What sets Lyon apart from his peers is not only his unapologetic activism, but the ability of his images to forge connections with the past, present and future. As New York Times Magazine writer Teju Cole recently noted, “Cotton Pickers, (an image of inmates picking cotton at a Texas prison plantation) is an activist picture… It reaches back to images from the 19th century and before, and it stretches forward to the crouched and hooded prisoners of Guantánamo Bay.” Danny Lyon, Vintage Works demonstrates the capacity of Lyon’s images to have a conversation with work by other photographers, and conjure up references from slavery to modern-day xenophobia that speaks to his immediacy and importance.
Danny Lyon (b. 1942-)
One of the most original and influential documentary photographers of the post-war generation, Danny Lyon forged a new style of documentary photography, described in literary circles as "New Journalism," an unconventional, personal form of documentary in which the photographer immersed himself in his subject’s world.

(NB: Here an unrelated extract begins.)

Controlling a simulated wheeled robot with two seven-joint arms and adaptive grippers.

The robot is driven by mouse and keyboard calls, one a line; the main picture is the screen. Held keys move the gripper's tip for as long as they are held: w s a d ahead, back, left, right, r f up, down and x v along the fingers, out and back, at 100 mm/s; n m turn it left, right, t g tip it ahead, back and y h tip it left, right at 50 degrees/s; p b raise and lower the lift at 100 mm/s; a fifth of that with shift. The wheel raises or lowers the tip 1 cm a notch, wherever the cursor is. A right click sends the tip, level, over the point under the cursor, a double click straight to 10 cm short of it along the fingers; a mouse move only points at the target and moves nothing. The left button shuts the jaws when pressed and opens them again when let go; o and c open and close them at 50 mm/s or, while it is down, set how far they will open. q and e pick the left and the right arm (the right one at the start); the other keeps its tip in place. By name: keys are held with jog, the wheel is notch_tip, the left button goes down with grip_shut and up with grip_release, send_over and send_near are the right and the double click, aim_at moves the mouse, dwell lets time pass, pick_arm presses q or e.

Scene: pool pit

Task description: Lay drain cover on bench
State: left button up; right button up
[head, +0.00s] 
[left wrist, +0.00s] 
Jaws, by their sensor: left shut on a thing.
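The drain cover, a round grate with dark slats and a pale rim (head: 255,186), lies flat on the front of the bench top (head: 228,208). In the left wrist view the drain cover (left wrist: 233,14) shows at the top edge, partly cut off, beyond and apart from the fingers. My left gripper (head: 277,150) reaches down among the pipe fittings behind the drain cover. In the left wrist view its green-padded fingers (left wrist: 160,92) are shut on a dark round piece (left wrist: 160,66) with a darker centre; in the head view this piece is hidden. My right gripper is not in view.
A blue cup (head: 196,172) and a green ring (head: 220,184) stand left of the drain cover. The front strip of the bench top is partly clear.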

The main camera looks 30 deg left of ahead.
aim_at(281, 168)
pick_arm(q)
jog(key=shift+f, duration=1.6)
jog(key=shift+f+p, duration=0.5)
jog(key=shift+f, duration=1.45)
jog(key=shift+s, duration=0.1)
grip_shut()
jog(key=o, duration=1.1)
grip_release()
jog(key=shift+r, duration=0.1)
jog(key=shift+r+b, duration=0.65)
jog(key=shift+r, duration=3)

A graduate of the University of Chicago, Lyon began his career in 1962 as the staff photographer for the Student Non-Violent Coordinating Committee (SNCC), covering and participating in Civil Rights marches. His first important project was published as The Bikeriders (1967), and was based on four years spent on the road as a member of a motorcycle club known as the Chicago Outlaws, from 1963-1967. Lyon described the series as "an attempt to record and glorify the life of the American bikerider," whose golden years were receding as the sixties drew to a close. In 1971, Lyon published his best-known work, Conversations with the Dead, which features photographs of six Texas prisons made over a period of fourteen-months, from 1967 to 1968. To make “a picture of imprisonment as distressing as I knew it to be in reality," Lyon juxtaposed his images with texts taken from prison records, interviews, inmates’ writings, (particularly the letters of Billy McCune, a convicted rapist), and even fiction. Described by photographer, Martin Parr as Lyon’s ‘masterpiece,’ Conversations with the Dead remains “as powerful and relevant as ever” in light of America’s ever-expanding system of mass incarceration. Other important projects include Uptown Chicago (1965), Tesca (1966), The Destruction of Lower Manhattan (1966-67), Haiti (1986) and Deep Sea Diver (2009).

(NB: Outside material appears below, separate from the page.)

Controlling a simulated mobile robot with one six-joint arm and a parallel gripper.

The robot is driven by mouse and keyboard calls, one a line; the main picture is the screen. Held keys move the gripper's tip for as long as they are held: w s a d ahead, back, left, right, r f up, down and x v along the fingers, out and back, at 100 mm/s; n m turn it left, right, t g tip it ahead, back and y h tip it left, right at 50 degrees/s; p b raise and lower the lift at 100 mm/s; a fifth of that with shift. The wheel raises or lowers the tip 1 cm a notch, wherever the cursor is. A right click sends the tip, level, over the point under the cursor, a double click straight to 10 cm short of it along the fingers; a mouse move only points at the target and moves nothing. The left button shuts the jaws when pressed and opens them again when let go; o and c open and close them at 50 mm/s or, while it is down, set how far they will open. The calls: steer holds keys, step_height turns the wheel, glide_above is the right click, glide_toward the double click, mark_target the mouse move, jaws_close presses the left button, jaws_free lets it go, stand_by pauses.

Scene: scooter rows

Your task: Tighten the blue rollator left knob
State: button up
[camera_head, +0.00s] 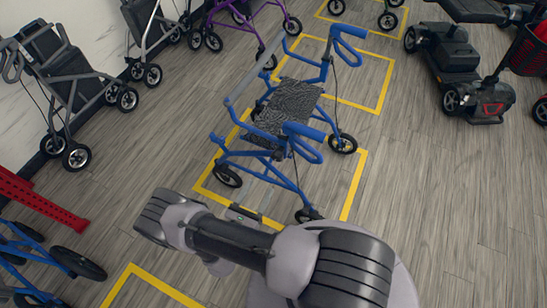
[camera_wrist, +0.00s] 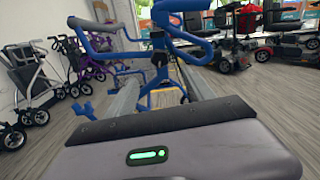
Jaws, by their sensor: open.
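The blue rollator (camera_head: 290,110) stands upright on the floor in the head view, with a dark patterned seat, blue frame and two looped blue handles. In the wrist view its blue frame and handles (camera_wrist: 185,20) rise straight ahead of my gripper (camera_wrist: 158,80). My gripper is open, its two grey fingers spread and pointing toward the rollator, with nothing visible between them. It seems apart from the frame, though the exact gap is unclear. A small dark fitting (camera_wrist: 158,58) shows on the frame ahead; I cannot tell whether it is the left knob.
Yellow floor lines (camera_head: 353,185) frame the rollator's bay. A grey rollator (camera_head: 72,80) stands at left by the wall, and a purple one (camera_head: 262,35) behind. A mobility scooter (camera_head: 462,75) is at right. A red beam (camera_head: 40,202) lies left. Floor right of the rollator is clear.

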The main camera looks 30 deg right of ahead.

Having established new models for both documentary photography and the photography book, Danny Lyon went on to become an influential documentary filmmaker, winning numerous grants and awards in both fields, including the 2015 Lucie Award for Achievement in Documentary Photography. Over the course of his career, he has published more than 20 books of photography and been the subject of over fifty solo exhibitions. He is the subject of a travelling career retrospective, Danny Lyon: Message to the Future, curated by Julian Cox that opened at the Whitney Museum of American Art in 2016, was shown at the de Young Museum, San Francisco and travels to Fotomuseum Winterthur, Switzerland and the Berlin Foundation, Germany in 2017. Danny Lyon’s work is in the permanent collections of The Museum of Modern Art, The Metropolitan Museum of Art, the Whitney Museum of American Art, the Art Institute of Chicago, American Museum of Art, Smithsonian Institute, the J. Paul Getty Museum and many other public institutions. Lyon lives and works in New Mexico.
This exhibition is held in collaboration with Etherton Gallery, Tucson Arizona.